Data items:
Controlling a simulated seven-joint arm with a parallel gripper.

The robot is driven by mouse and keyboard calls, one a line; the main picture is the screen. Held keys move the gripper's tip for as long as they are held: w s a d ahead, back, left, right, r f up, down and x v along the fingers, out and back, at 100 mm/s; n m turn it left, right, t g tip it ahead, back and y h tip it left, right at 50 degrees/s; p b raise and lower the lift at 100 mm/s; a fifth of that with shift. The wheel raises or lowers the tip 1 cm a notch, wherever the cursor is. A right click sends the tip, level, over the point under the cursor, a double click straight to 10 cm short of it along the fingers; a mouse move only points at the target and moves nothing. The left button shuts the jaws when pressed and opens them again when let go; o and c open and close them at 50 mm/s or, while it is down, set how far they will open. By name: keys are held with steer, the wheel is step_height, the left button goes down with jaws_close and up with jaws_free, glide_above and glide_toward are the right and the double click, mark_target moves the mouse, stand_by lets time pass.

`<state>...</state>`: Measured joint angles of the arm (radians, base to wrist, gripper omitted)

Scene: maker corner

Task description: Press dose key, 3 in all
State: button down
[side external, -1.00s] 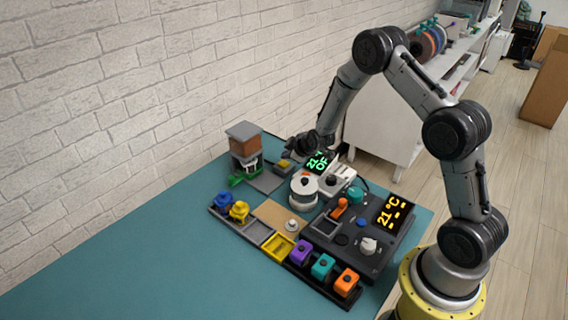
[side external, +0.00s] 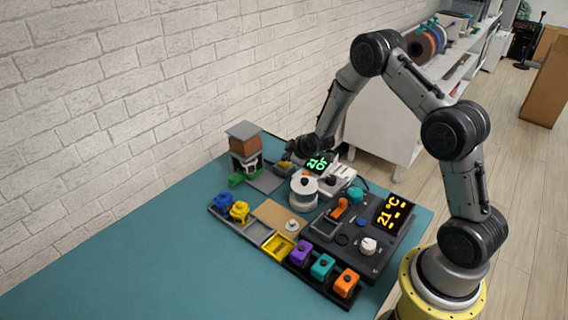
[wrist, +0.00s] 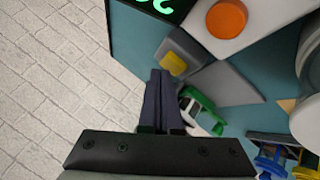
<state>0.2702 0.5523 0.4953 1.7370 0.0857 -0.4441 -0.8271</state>
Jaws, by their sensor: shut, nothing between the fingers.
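The dose key looks to be the yellow button on a small grey block; the yellow button (wrist: 173,63) shows clearly in the wrist view. In the side view the gripper largely hides it. My gripper (wrist: 160,74) is shut and empty, its fingertips right beside the yellow button. I cannot tell whether they touch it. In the side view my gripper (side external: 289,158) is low over the block. The dispenser with a brown-filled hopper (side external: 244,132) stands just left of it, with a green part (side external: 236,181) at its foot.
A white device with a green display (side external: 317,163) stands close to the right of my gripper. A round white-topped unit (side external: 304,187) and a black control panel with an orange display (side external: 392,211) are nearer the front. Coloured blocks sit in trays. The front left of the teal table is clear.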

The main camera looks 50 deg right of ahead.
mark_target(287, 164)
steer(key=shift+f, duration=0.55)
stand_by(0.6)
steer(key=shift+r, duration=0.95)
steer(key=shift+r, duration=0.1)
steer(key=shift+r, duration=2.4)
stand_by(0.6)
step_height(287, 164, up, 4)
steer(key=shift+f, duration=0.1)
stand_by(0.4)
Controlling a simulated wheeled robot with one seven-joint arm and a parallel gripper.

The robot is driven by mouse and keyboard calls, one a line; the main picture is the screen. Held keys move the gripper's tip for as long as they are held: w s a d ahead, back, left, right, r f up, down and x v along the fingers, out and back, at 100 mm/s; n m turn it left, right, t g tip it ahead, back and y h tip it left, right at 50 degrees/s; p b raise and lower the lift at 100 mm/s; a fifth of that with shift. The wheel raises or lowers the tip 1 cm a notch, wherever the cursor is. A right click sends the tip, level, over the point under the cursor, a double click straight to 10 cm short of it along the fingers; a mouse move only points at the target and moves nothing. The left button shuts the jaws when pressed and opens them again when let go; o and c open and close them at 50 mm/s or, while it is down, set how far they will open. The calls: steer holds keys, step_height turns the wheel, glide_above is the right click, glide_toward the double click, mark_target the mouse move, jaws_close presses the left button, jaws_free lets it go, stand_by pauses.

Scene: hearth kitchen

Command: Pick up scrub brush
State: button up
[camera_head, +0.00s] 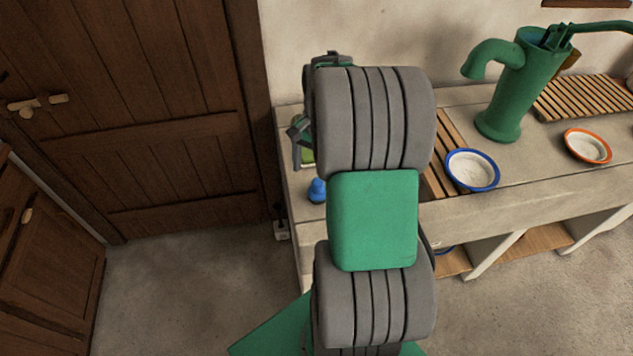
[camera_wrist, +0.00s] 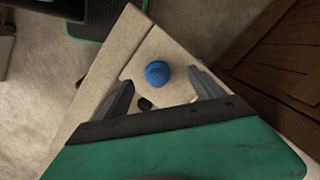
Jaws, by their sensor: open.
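A small blue knob-shaped thing, likely the scrub brush's handle (camera_head: 317,190), stands on the left end of the stone counter in the head view. In the wrist view the blue round top (camera_wrist: 157,74) is seen from above, between and slightly beyond the fingertips. My gripper (camera_wrist: 163,90) is open and empty, with one finger on each side of the blue top and a gap at both sides. I cannot tell its height above the top. In the head view my arm hides most of my gripper. The lower part of the brush is hidden.
The counter (camera_head: 536,170) carries a blue-rimmed bowl (camera_head: 472,184), an orange-rimmed bowl (camera_head: 603,158), a green hand pump (camera_head: 510,95) and a slatted wooden rack (camera_head: 585,97). A wooden door (camera_head: 150,150) is at the left. Floor is clear at lower left.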

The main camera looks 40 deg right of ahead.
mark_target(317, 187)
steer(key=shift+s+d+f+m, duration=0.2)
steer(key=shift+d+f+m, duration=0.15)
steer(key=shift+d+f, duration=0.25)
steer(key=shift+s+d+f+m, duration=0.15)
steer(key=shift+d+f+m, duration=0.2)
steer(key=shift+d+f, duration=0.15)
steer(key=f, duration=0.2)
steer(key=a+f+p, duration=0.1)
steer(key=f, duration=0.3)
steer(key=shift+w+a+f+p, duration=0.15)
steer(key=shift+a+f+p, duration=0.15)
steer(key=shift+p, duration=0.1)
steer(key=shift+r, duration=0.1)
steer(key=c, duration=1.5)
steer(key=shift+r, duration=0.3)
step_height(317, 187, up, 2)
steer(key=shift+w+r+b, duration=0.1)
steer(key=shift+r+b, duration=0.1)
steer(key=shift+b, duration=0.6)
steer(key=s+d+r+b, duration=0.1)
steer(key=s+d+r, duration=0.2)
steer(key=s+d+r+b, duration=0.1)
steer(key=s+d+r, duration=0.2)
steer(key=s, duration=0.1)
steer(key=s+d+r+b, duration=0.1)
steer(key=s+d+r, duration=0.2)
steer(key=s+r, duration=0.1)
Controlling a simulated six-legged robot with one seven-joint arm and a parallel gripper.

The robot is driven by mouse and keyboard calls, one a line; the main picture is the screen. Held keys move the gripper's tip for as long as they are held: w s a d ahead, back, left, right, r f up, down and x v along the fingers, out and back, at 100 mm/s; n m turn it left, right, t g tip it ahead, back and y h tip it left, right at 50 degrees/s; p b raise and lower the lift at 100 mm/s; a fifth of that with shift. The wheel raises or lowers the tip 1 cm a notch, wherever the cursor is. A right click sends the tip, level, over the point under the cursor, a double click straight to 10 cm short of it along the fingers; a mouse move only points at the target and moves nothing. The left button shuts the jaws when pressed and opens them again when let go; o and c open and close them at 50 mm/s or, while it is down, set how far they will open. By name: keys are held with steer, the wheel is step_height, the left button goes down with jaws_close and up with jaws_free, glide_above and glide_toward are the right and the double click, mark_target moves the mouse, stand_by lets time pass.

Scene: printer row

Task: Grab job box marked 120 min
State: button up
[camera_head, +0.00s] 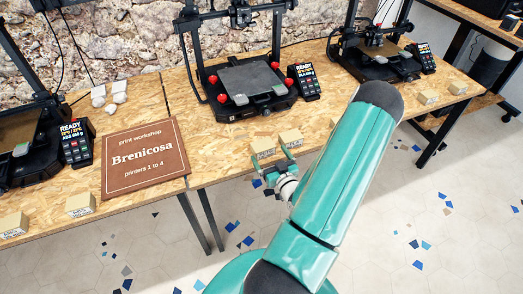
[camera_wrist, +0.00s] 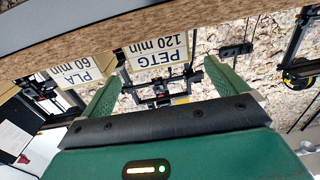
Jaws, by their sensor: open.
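The job box marked PETG 120 min (camera_wrist: 157,52) is a small pale box with a printed label, seen upside down in the wrist view between my gripper's fingers. In the head view it appears to be the left box (camera_head: 263,147) of a pair at the table's front edge; its print is too small to read there. My gripper (camera_head: 273,160) is open and just in front of this box. Its two green fingers also show in the wrist view (camera_wrist: 164,72). Whether they overlap the box's sides is unclear.
A box marked PLA 60 min (camera_wrist: 78,68) stands close beside it, near one finger. A printer (camera_head: 245,85) stands behind the pair on the wooden table (camera_head: 222,155). A brown Brenicosa sign (camera_head: 145,158) lies to the left. More boxes (camera_head: 80,205) line the front edge.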

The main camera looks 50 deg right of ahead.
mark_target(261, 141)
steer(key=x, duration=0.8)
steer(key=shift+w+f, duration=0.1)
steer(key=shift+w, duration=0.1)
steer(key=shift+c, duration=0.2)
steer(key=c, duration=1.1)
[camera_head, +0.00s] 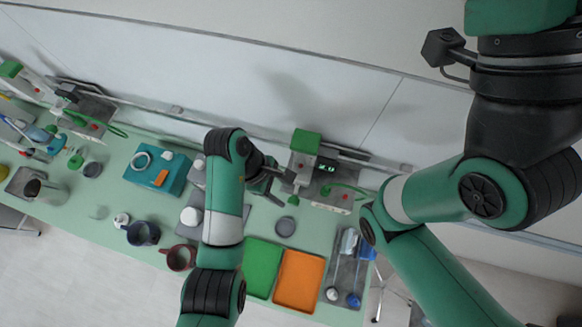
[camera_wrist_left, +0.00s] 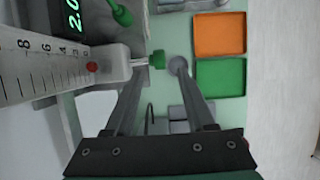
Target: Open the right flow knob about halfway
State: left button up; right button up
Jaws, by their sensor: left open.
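In the left wrist view the right flow meter shows a white scale (camera_wrist_left: 30,75) with numbers and a red ball (camera_wrist_left: 92,67) near its end. A pale stem leads from it to a green flow knob (camera_wrist_left: 157,59). My left gripper (camera_wrist_left: 159,72) is open, with its two fingers reaching toward the knob, one to each side. Whether either finger touches it I cannot tell. In the head view my left gripper (camera_head: 277,186) is just left of the meter unit with the lit display (camera_head: 327,168). My right arm is in view at right, but its gripper does not show.
A green tray (camera_head: 262,266) and an orange tray (camera_head: 300,280) lie in front, with a round grey dish (camera_head: 285,227) above them. A blue-green box (camera_head: 158,170) and mugs (camera_head: 143,233) are further left. A similar unit (camera_head: 88,115) stands at far left.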

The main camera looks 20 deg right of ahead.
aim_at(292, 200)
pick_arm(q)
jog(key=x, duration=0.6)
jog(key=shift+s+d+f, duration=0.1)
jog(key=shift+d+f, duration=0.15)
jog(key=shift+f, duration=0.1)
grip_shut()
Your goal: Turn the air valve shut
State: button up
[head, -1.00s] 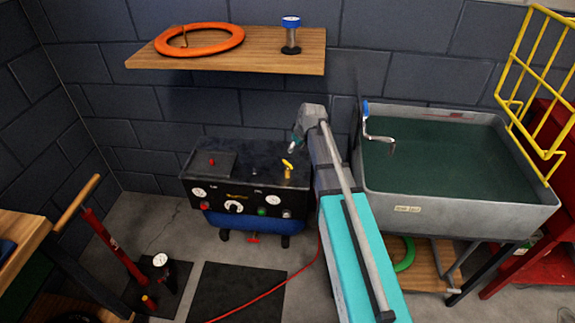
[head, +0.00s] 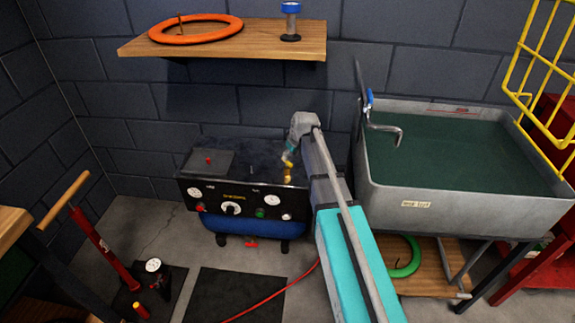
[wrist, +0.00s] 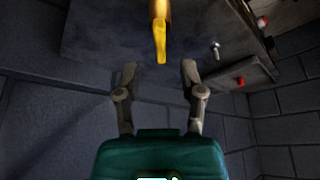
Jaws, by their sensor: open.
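The air valve (head: 288,170) is a yellow lever on a brass fitting on top of the black compressor (head: 240,187). In the wrist view the yellow lever (wrist: 160,42) points toward my gripper, just beyond and between the fingertips. My gripper (wrist: 159,75) has its two fingers spread apart with nothing between them. In the head view my gripper (head: 288,155) is right above the valve and partly covers it. I cannot tell from the frames whether it touches the lever.
A wooden shelf (head: 225,47) with an orange ring (head: 195,29) hangs above on the block wall. The grey sink (head: 460,202) with a tap (head: 380,125) stands close on the right. A red hose (head: 275,303) and a floor pump (head: 105,245) are in front and left.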

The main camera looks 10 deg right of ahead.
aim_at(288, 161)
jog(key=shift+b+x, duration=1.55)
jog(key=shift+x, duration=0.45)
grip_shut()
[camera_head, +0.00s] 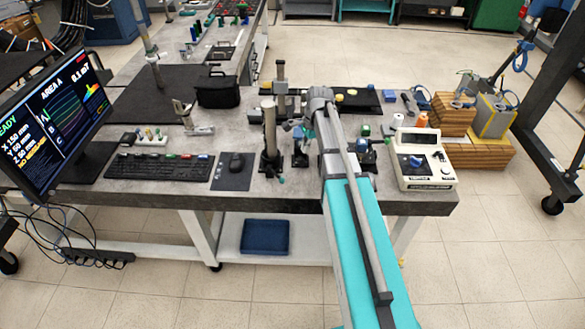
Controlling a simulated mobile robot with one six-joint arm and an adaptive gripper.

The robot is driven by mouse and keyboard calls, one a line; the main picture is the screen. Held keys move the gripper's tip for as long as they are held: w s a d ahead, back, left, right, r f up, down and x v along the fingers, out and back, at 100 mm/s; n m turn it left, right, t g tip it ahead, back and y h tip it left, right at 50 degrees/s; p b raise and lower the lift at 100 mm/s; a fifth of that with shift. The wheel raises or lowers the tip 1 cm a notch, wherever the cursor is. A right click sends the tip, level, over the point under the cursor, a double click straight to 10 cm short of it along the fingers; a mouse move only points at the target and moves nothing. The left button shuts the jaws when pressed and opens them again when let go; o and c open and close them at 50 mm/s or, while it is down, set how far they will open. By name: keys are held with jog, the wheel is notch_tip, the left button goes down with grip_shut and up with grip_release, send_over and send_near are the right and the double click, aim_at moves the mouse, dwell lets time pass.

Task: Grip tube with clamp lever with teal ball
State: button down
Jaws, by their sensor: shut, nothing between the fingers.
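A pale grey upright tube (269,128) stands in a dark clamp base (270,163) near the middle of the grey workbench. A small teal spot, which looks like the ball of the clamp lever (281,180), shows low at the right of the base. The lever itself is too small to make out. My arm comes in from the bottom right and reaches up over the bench. My gripper (301,133) is small in the picture, just right of the tube and apart from it. It is shut and holds nothing. My arm hides part of the bench behind it.
A keyboard (160,167) and a mouse (236,161) lie left of the tube, with a monitor (55,120) at the far left. A post stand (281,85) rises behind the tube. A white control box (421,160) stands at the right. A black case (217,92) sits behind.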

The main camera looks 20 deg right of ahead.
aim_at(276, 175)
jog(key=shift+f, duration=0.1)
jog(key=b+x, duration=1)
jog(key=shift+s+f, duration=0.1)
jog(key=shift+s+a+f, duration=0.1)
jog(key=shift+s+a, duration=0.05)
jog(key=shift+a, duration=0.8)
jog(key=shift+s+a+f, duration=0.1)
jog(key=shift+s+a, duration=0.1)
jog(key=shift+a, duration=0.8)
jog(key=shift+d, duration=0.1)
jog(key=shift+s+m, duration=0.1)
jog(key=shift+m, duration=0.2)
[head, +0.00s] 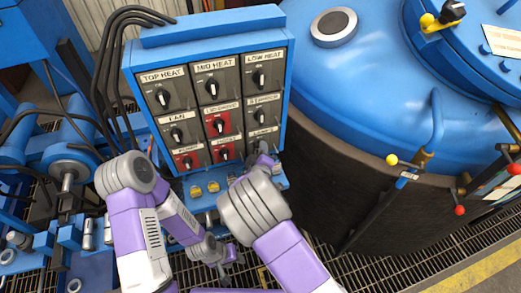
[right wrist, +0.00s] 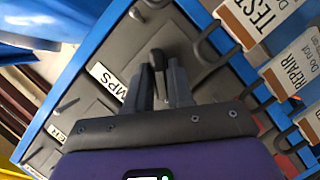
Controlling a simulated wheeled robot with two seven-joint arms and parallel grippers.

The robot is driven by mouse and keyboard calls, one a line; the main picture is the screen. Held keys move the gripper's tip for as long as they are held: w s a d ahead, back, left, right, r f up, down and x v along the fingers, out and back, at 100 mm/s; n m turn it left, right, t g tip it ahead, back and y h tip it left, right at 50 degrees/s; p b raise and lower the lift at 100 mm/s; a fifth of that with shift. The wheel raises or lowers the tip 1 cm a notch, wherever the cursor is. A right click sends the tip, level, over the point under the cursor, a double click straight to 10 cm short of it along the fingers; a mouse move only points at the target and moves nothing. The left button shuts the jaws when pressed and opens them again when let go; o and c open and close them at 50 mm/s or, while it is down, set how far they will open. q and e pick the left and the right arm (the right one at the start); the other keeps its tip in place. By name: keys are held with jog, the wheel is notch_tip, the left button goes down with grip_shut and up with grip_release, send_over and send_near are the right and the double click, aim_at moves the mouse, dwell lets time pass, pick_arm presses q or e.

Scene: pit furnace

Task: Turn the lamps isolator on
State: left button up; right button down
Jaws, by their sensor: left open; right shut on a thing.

_Your goal_
Copy each line of the listing that includes "joint".

_Final answer_
Controlling a simulated seven-joint arm with a parallel gripper.
`<state>...</state>`: Measured joint angles of the arm (radians, base to wrist, gripper omitted)
Controlling a simulated wheeled robot with one seven-joint arm and a parallel gripper.
Controlling a simulated six-legged robot with one seven-joint arm and a parallel gripper.
Controlling a simulated mobile robot with one six-joint arm and an adaptive gripper.
Controlling a simulated wheeled robot with two seven-joint arms and parallel grippers.

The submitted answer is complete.